Knowing what your outs are when you're playing from behind is a skill. Slowing your opponent down in order to maximize your win percentage is a skill. And you're going to gain that skill from putting yourself in those situations. Differentiate what sort of "play" you're doing at any one time. Yes, it's okay to jam a couple of games after work and bail if you decide you want to play a different deck. But don't think that this is the same thing as tournament preparation just because it says "ranked" next to the game type. You play the way you practice, so make sure you're practicing in a way that's similar to how you're going to compete. If you care about FNM, make sure you're drafting against humans every once in a while, or that you're playing in the BO3 queues and playing full matches. Get your sideboarding practice in. Play in uncomfortable situations. That's how you'll get better.

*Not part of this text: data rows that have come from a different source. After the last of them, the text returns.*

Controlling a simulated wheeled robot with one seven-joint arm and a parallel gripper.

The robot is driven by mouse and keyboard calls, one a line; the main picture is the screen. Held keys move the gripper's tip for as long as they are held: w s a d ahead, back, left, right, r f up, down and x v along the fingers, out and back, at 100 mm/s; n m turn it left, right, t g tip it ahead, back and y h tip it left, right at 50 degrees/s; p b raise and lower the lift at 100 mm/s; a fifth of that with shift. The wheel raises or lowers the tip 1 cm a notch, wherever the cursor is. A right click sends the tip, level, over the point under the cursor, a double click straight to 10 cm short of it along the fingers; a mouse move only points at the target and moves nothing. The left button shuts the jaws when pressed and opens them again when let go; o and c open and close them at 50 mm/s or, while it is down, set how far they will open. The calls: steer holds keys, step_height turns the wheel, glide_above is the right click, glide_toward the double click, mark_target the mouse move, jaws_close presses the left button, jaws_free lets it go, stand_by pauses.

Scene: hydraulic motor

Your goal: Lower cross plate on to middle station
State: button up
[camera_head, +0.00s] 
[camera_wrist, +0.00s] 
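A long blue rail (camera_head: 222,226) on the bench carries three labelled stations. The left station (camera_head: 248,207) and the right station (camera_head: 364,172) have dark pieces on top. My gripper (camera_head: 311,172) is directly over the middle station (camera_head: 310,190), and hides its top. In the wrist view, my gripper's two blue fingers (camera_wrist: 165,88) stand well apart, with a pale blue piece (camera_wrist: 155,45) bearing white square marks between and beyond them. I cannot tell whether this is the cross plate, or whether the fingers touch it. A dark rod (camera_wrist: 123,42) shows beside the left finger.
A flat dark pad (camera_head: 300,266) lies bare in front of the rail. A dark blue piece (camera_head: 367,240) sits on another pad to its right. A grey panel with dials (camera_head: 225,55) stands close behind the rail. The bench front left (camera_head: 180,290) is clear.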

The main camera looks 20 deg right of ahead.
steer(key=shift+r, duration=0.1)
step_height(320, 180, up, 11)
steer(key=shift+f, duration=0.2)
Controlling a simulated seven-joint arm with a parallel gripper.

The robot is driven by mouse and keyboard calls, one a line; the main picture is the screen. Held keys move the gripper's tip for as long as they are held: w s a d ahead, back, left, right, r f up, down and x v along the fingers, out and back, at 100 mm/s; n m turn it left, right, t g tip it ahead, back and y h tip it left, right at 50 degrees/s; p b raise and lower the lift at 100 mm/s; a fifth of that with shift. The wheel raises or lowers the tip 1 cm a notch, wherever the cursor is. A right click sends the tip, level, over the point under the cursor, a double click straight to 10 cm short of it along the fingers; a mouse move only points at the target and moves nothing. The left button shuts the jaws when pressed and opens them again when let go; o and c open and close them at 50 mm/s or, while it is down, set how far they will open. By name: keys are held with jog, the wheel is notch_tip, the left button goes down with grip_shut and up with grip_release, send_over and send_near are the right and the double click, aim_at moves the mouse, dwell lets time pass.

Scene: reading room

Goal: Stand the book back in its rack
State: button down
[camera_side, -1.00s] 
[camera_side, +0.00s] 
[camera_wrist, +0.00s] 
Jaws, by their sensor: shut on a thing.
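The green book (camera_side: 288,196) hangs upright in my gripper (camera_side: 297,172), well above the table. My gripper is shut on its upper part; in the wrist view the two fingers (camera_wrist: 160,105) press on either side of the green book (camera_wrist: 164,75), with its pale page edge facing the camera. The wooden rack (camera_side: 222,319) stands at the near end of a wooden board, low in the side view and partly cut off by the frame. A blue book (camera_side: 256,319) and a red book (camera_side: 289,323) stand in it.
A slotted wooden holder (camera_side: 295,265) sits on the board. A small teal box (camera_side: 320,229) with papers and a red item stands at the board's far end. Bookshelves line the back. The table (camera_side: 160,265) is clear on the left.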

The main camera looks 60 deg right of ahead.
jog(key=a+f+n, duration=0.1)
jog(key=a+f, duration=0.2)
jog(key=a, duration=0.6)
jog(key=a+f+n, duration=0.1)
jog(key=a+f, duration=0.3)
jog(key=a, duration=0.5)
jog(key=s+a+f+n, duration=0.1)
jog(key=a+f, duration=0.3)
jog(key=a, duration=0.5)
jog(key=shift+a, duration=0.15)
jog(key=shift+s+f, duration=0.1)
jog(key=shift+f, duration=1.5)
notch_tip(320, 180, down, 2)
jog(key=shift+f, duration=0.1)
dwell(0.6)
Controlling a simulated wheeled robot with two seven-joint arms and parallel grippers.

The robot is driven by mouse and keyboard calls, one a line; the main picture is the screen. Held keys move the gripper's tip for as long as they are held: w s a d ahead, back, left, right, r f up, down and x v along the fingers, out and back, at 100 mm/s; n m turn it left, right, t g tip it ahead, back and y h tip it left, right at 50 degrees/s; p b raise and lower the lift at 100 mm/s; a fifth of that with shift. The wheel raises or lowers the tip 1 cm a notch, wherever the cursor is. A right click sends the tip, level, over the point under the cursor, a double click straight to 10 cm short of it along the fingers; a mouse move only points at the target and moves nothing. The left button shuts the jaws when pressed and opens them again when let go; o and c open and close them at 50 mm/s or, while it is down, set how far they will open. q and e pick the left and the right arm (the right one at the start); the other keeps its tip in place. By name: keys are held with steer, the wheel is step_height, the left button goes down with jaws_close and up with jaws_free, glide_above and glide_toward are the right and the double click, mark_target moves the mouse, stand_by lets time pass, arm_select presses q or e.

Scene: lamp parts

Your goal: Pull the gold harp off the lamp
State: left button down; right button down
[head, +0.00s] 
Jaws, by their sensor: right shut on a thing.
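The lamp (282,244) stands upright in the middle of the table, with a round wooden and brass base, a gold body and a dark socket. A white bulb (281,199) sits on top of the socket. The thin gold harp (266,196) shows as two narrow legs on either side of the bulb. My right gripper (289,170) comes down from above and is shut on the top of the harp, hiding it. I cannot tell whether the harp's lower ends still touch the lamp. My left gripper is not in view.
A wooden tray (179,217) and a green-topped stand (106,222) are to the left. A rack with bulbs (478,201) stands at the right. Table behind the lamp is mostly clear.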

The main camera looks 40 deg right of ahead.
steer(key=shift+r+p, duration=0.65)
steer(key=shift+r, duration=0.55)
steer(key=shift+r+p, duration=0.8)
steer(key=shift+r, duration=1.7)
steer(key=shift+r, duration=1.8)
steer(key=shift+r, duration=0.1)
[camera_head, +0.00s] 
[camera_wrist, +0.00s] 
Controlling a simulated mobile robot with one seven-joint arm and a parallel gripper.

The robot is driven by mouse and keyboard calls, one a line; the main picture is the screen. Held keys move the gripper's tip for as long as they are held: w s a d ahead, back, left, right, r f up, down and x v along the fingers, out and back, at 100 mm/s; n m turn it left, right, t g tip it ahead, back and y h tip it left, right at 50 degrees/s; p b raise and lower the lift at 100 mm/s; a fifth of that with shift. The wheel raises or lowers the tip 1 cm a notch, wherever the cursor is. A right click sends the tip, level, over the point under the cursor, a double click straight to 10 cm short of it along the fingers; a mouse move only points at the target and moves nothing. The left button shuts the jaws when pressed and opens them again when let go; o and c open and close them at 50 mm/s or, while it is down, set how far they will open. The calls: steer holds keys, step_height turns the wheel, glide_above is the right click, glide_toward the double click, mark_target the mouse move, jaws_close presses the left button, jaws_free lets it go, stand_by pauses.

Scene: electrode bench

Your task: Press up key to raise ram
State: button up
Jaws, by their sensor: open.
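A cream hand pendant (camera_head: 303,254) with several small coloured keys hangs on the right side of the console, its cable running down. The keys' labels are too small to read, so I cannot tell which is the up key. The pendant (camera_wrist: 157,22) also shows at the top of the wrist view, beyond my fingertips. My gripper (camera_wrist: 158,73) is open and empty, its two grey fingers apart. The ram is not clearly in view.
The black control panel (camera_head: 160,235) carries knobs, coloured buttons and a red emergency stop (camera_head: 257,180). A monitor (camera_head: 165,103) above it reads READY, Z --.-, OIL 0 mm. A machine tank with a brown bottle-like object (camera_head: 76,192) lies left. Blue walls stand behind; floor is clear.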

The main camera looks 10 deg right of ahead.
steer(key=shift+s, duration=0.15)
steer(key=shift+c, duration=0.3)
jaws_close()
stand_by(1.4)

So if you're like me, you know you do these things. It's okay if you do -- it doesn't make you a bad person. It just means that you need to increase your awareness of this stuff a bit and change the way that you practice and play. It'll make you a better player in the end, and it'll make your "grind" of climbing ladders more like directed practice where the aim is to make you a better player rather than grinding. You grind metal. You sharpen your mind. Sharpen, don't grind. Have some great sessions, and as always... drive friendly!